*Prompt*. Check each line of the data below for the word "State", then extract the ones that have it.

Robot episode records:

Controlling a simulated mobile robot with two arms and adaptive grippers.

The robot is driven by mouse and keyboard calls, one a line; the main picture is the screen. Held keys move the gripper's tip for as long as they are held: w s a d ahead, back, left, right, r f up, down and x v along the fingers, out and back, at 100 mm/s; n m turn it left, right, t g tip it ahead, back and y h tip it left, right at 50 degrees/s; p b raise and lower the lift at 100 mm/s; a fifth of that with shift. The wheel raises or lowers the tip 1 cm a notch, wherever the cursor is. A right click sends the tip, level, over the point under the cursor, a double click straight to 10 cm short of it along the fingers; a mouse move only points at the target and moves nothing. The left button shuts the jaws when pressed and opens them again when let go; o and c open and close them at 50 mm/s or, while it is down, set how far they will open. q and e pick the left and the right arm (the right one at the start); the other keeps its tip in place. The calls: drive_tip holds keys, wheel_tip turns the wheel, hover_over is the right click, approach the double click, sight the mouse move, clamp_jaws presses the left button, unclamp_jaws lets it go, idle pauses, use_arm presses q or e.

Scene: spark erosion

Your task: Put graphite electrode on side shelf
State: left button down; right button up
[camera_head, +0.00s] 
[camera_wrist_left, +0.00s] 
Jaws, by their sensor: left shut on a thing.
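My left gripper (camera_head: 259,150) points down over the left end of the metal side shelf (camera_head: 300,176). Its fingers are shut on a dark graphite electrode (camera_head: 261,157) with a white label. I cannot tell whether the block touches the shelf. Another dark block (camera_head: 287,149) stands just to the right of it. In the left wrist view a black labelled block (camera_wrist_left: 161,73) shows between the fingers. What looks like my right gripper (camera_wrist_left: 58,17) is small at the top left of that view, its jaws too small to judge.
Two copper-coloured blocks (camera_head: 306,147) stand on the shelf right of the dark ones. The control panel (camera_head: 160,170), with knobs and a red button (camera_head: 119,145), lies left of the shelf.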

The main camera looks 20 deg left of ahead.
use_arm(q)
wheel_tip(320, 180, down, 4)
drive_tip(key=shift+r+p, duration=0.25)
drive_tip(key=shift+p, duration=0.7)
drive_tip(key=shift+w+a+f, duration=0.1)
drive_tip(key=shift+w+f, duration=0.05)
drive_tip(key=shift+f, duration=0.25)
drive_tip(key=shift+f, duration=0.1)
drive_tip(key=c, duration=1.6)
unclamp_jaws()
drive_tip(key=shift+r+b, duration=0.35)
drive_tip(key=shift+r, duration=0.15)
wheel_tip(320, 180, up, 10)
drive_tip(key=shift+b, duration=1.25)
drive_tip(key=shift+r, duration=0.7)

--

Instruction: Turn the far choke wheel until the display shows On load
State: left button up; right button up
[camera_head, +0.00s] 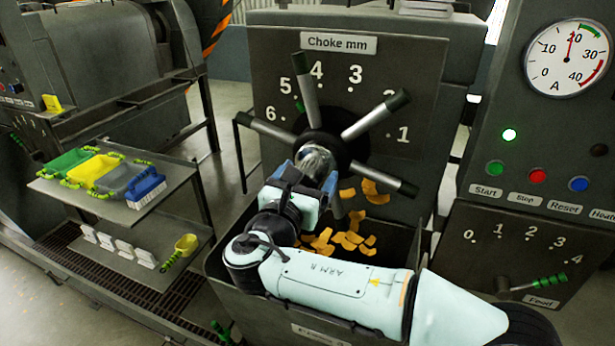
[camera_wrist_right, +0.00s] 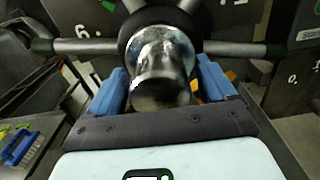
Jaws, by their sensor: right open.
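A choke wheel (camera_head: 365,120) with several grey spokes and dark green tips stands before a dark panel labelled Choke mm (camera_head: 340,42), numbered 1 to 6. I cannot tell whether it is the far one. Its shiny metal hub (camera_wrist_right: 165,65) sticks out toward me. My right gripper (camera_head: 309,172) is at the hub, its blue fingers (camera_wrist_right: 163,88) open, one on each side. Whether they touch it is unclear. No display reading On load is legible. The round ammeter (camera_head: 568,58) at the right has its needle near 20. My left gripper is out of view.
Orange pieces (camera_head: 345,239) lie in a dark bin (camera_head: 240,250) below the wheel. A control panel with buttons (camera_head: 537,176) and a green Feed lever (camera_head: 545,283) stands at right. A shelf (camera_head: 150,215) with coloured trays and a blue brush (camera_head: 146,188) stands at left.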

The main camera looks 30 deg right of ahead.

*Result below*.
State: left button down; right button up
State: left button up; right button up

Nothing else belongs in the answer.